The recital was built around two large late Classical sonatas by Beethoven (the Waldstein) and Schubert, the late D major, D850. The opening of the Beethoven was full of energy and forwardly-propelled motion, but curiously detached, almost as if we were witnessing the music in its purest state, without the intervention of a younger man’s passion. This paid great dividends in the finale where the main theme was revealed with great clarity and flow, flowering and flowing like a great river.

Yet Badura-Skoda continued to subvert expectations; in the second movement of the Schubert, a central climax of overwhelming weight and fire suddenly erupted out of almost nowhere.
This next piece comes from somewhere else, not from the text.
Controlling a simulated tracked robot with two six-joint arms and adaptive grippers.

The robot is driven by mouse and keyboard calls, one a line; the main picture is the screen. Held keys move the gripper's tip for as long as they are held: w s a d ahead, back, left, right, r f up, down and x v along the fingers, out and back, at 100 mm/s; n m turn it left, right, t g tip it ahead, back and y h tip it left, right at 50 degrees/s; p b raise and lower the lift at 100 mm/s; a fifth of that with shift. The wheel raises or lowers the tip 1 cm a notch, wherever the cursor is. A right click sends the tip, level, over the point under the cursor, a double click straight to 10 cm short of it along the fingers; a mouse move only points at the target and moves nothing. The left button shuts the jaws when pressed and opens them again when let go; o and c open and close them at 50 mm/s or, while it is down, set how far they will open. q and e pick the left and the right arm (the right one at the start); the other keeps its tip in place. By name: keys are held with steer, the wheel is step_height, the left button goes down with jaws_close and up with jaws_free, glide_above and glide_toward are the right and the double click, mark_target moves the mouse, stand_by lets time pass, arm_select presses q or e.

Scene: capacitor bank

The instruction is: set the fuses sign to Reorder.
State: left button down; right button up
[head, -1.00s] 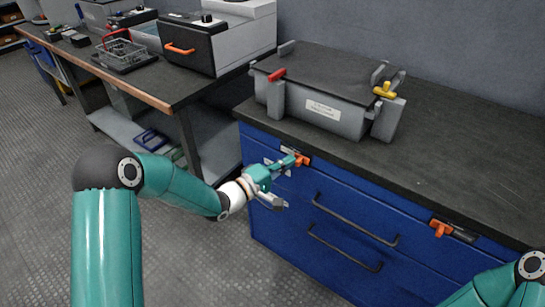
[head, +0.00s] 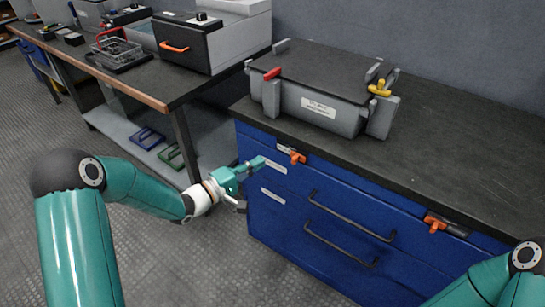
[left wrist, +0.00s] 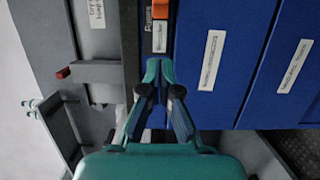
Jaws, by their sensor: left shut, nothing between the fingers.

As a whole, the Schubert sonata gained from his simplicity of approach, creating a fine sense of forward momentum without dwelling on its “heavenly length”. In this respect, in the second movement, Badura-Skoda kept Schubert’s marking, con moto, at the forefront of his performance.

A link with the past came through the transcriptions of Johann Strauss by Otto Schulhof, with whom Badura-Skoda studied. Composed in 1930, these reflect the world of Strauss through the harmonic idiom of the 1920s, sometimes in a mood of uproarious virtuosity, as in the Fledermaus-Polka, sometimes magically in the case of the Pizzicato-Polka, transformed into a mesmerising music-box transcription, reflecting something of the world of the glass harmonica of Mozart and Beethoven’s period. Then as an encore, the briefest of Schubert waltzes, bringing us full circle. A magical evening.